GIVEN TASK — Search the material for the word "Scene" and report each line where it turns up.
--- start ---
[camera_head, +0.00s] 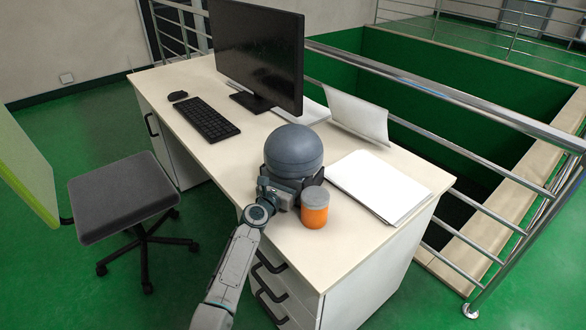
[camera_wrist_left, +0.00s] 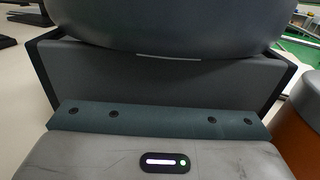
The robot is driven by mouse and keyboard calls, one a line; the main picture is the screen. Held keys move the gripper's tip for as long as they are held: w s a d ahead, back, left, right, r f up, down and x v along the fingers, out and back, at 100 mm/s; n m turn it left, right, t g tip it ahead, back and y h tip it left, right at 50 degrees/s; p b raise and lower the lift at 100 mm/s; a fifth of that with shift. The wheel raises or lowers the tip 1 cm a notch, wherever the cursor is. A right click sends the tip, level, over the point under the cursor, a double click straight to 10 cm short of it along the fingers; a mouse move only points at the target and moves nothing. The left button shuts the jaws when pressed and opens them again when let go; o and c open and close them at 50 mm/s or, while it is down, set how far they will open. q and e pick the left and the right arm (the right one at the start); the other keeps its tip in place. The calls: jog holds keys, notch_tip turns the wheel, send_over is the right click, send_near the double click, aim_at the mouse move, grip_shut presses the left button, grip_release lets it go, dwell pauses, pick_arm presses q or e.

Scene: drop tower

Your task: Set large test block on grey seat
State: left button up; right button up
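A large dark grey ball-shaped block (camera_head: 294,148) is at the desk's near edge; no other object looks like a large test block. My left gripper (camera_head: 293,184) is right at its lower part, with its fingers spread wide. Whether they press on the block is hidden. In the left wrist view the block's rounded underside (camera_wrist_left: 165,22) fills the top, close above the gripper's palm. Its contact with the desk is hidden. The grey seat (camera_head: 122,195) is a flat, empty stool cushion on the floor at the left. My right gripper is not in view.
An orange can with a grey lid (camera_head: 314,208) stands close right of my gripper; it also shows in the left wrist view (camera_wrist_left: 298,135). White papers (camera_head: 378,186), a monitor (camera_head: 258,55) and a keyboard (camera_head: 205,119) are on the desk (camera_head: 300,255). Green floor lies between stool and desk.

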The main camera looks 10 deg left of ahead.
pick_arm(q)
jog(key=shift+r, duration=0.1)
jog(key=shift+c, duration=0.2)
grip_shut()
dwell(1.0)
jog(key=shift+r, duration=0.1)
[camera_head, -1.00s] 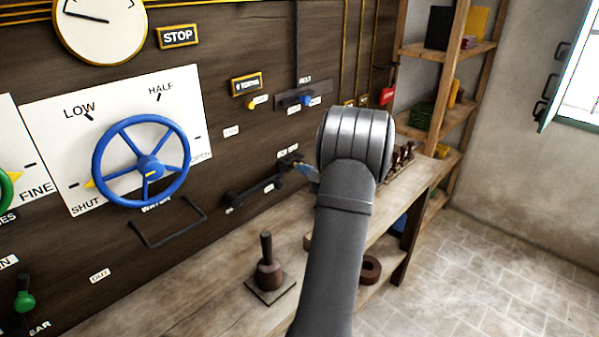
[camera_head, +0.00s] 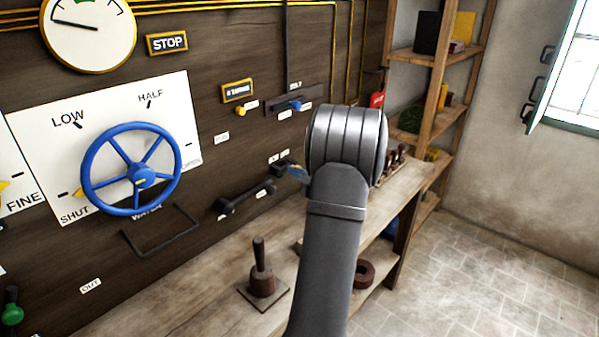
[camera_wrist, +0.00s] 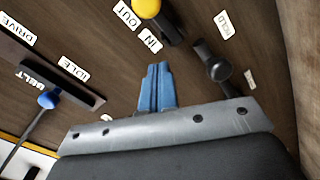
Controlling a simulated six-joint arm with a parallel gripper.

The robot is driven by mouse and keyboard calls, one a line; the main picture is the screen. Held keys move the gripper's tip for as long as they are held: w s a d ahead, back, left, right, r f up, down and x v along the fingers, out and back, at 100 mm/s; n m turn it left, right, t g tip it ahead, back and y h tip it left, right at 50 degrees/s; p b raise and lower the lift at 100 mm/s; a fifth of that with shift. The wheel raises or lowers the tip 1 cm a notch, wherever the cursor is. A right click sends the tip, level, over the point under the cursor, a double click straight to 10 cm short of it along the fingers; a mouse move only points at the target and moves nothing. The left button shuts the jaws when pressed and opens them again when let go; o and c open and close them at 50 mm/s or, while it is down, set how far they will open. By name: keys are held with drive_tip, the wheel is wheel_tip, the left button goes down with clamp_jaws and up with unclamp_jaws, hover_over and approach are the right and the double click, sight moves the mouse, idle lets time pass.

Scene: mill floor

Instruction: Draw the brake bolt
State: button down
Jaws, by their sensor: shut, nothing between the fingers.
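My gripper (camera_wrist: 157,88) is shut and empty, its blue fingers together in front of the dark panel. In the head view its blue tip (camera_head: 298,173) shows just left of my wrist. In the wrist view a yellow knob (camera_wrist: 146,8) on a black stem stands by the labels OUT and IN, beyond the fingertips. A black knobbed handle (camera_wrist: 217,68) is to the right of the fingers, by the label HOLD. The fingers appear apart from both. No visible label says brake bolt, so I cannot tell which part it is.
A blue-knobbed belt lever (camera_wrist: 48,99) sits by a slot marked DRIVE and IDLE. A blue handwheel (camera_head: 131,169) is on the panel at left. A wooden bench (camera_head: 205,290) below carries a dark plunger-like block (camera_head: 262,280). Shelves (camera_head: 445,65) stand at right.

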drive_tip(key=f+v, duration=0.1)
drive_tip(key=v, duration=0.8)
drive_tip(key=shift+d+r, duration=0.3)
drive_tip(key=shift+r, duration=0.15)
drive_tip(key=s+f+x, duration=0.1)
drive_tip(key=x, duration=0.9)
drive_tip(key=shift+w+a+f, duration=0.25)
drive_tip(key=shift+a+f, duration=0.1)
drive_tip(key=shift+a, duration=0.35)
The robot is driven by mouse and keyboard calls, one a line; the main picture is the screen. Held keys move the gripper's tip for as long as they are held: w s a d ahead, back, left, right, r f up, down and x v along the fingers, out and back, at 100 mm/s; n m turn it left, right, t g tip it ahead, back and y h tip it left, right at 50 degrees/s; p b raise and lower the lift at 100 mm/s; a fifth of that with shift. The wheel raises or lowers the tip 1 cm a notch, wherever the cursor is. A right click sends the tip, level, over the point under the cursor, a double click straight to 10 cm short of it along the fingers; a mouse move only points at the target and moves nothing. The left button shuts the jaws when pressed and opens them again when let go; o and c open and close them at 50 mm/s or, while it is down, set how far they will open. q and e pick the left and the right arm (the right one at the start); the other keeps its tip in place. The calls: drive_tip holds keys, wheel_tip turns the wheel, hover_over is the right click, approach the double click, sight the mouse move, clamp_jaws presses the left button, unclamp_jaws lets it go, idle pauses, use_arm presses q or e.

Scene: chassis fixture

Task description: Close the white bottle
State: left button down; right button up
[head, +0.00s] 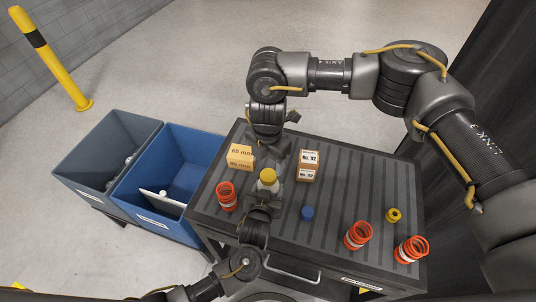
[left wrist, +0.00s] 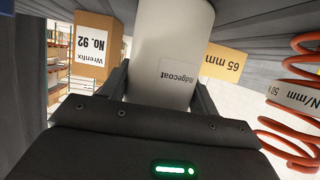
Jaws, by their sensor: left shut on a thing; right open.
--- end ---
ANSWER TO THIS PROBLEM —
Scene: drop tower
Scene: mill floor
Scene: chassis fixture

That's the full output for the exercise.